┏━━
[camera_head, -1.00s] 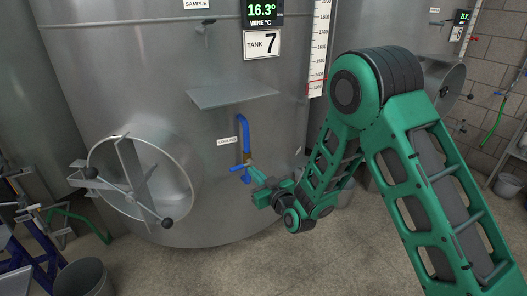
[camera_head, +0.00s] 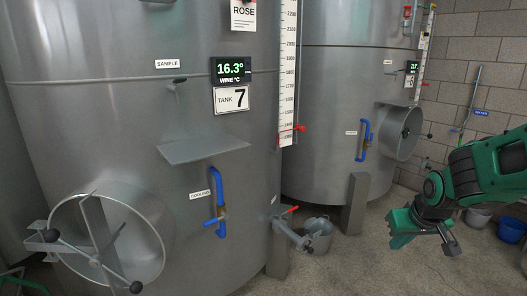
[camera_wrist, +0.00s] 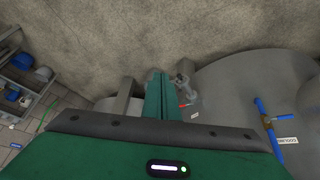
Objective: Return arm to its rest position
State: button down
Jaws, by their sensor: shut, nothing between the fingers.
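My arm is folded at the right of the head view. My gripper (camera_head: 424,246) hangs low there, over the floor, to the right of the tanks and apart from them. It is shut and empty. In the wrist view its green fingers (camera_wrist: 160,97) lie together, with nothing held between them. Tank 7 (camera_head: 120,130) fills the left half of the head view. Its blue valve handle (camera_head: 217,187) stands upright beside a small label, well away from my gripper.
A round manway door (camera_head: 108,237) juts from tank 7 at lower left, and a shelf (camera_head: 203,151) sticks out above the valve. A bucket (camera_head: 318,234) stands between the tanks. A second tank (camera_head: 340,110) is behind. A blue tub (camera_head: 511,229) is at far right.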

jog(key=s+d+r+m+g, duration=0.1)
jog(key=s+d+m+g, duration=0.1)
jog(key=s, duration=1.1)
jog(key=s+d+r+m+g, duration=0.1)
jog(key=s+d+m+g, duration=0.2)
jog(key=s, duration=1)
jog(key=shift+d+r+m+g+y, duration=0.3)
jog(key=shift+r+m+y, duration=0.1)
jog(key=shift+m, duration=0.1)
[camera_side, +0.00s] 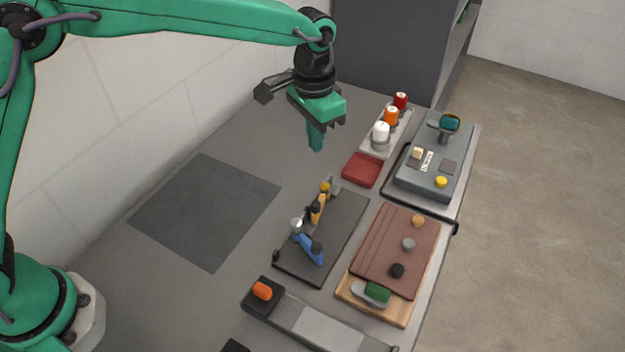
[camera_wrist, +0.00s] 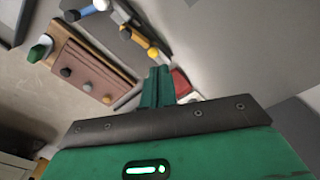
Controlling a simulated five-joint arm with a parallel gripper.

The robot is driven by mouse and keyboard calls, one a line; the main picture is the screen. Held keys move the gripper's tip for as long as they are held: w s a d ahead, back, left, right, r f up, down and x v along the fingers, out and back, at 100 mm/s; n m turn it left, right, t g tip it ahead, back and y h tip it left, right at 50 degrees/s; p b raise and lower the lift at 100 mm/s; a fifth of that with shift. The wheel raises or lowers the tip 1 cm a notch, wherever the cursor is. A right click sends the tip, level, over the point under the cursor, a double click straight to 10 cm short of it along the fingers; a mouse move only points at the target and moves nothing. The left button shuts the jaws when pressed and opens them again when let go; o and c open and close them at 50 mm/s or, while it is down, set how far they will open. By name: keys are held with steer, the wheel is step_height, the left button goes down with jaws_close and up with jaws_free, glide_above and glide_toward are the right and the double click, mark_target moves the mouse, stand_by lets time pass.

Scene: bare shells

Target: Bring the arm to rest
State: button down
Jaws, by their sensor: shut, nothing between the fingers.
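My green arm reaches across the top of the side view. My gripper (camera_side: 316,140) points down and hangs above the grey bench, left of the small red tray (camera_side: 363,169). Its green fingers are together, with nothing between them. In the wrist view my gripper (camera_wrist: 158,85) also shows its fingers closed, with the red tray (camera_wrist: 181,82) partly hidden just behind them. The gripper touches nothing that I can see.
Spools (camera_side: 381,131), a grey device (camera_side: 436,168) and a brown leather board (camera_side: 397,240) line the right. A dark mat (camera_side: 205,210) lies bare at left. A grey cabinet (camera_side: 395,55) stands behind.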

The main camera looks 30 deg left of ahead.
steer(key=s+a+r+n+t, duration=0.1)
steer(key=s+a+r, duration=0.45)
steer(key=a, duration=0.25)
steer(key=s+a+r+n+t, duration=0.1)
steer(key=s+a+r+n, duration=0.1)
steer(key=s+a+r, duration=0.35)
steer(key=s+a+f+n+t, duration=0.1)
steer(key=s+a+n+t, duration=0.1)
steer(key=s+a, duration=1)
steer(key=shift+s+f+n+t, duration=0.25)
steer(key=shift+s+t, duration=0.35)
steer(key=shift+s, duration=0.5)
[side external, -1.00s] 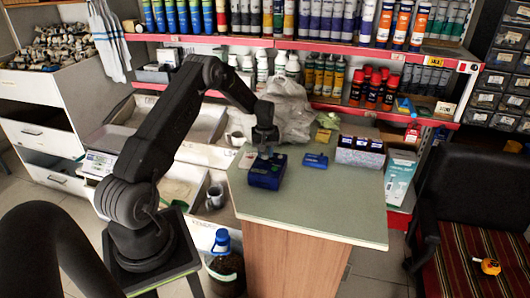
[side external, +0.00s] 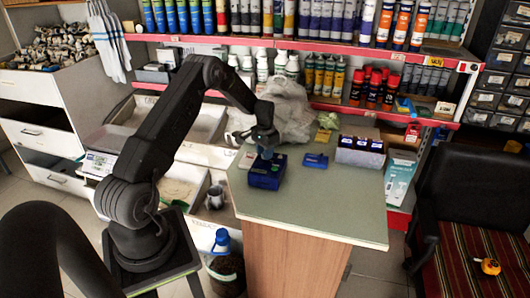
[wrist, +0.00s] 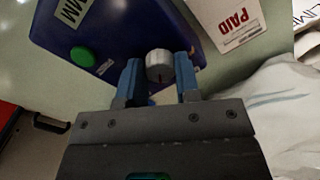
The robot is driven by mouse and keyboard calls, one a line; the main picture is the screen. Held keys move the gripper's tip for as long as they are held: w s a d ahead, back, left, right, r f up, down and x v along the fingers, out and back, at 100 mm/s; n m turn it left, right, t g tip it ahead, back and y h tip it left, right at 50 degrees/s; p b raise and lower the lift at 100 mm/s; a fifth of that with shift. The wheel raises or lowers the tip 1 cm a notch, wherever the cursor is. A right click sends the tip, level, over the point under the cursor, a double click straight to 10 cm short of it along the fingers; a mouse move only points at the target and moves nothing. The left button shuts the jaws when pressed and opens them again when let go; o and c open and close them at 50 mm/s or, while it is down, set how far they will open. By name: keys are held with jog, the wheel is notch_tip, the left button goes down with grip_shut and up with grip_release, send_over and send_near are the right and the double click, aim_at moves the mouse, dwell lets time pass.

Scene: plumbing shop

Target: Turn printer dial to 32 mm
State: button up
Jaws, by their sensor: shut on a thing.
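The blue printer (side external: 265,178) stands on the counter's left part, below my gripper (side external: 266,154). In the wrist view the printer (wrist: 120,25) shows a green round button (wrist: 83,56) and part of a label. The scale numbers cannot be read, so the dial's setting cannot be told.
A smaller blue item (side external: 315,160) and a box with dark blue things (side external: 360,152) stand to the right. A "PAID" card (wrist: 228,22) lies close to the printer. A crumpled pale bag (side external: 285,112) is behind. The counter's front (side external: 320,210) is clear.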

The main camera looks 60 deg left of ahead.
┗━━
▸ **REQUIRED TASK**: Gather and return every line that holds the string "rest".

▸ **ANSWER TO THE PROBLEM**:
Objective: Return arm to its rest position
Target: Bring the arm to rest

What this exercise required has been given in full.